*DIRECTIVE*. Find the lines with the string "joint" and return them.

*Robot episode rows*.

## start

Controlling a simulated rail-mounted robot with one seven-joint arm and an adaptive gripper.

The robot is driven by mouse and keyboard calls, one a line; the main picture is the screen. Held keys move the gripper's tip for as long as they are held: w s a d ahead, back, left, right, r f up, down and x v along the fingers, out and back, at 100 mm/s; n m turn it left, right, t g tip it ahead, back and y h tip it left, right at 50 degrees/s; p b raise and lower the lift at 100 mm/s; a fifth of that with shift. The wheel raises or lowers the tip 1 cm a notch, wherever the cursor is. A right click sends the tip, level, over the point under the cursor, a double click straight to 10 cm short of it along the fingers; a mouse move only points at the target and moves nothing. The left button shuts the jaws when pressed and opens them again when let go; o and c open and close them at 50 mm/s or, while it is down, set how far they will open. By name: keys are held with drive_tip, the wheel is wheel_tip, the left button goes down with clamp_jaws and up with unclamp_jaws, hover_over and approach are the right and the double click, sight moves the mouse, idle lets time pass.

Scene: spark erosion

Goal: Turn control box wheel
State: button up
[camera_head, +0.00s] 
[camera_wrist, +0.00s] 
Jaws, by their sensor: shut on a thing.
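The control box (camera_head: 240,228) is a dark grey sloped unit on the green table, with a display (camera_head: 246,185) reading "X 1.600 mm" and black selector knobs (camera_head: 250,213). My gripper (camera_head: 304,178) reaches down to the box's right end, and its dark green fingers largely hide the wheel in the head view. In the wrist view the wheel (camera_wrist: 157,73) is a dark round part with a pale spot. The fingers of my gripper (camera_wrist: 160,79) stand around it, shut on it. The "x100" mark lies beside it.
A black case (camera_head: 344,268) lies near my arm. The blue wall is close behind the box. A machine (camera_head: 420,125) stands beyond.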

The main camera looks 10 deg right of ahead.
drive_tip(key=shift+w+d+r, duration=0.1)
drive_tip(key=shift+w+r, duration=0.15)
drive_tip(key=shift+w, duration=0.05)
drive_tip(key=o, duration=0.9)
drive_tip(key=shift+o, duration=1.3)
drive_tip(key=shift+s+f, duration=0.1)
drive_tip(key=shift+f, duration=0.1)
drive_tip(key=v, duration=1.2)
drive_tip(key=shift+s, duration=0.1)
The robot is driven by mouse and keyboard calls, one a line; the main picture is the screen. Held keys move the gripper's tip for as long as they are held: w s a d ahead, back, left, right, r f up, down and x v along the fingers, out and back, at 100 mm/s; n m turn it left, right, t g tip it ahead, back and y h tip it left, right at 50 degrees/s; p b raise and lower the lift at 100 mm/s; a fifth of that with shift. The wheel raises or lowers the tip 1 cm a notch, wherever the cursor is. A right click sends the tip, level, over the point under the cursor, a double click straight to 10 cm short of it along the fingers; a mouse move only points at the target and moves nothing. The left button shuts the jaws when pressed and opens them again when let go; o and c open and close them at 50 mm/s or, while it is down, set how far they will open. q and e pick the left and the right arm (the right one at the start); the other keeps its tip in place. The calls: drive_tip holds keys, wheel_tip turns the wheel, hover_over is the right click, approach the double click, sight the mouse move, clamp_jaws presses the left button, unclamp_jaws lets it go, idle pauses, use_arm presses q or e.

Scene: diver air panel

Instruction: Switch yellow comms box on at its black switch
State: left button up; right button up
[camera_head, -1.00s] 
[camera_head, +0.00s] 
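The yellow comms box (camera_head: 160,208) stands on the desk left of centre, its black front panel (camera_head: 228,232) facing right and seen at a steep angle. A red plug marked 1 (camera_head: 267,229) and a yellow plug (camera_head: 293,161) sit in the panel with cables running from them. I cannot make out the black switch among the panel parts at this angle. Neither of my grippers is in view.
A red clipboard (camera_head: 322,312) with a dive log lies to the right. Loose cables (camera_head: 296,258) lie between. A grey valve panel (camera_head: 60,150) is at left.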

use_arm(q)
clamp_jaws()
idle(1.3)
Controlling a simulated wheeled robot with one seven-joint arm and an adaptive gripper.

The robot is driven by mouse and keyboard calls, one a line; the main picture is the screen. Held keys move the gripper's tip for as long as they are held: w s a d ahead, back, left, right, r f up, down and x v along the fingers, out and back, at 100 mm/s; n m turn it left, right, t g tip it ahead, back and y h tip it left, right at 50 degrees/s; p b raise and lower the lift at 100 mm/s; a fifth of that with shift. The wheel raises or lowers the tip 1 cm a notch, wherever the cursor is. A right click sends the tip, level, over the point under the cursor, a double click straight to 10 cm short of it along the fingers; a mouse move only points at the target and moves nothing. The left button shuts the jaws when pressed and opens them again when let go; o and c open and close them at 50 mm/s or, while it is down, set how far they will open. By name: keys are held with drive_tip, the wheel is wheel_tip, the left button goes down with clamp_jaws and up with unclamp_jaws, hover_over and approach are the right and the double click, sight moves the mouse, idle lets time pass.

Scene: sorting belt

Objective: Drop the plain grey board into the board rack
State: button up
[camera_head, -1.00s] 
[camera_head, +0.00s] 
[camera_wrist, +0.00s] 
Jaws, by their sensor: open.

## end

*ANSWER FOR THE TASK*.
Controlling a simulated rail-mounted robot with one seven-joint arm and an adaptive gripper.
Controlling a simulated wheeled robot with one seven-joint arm and an adaptive gripper.

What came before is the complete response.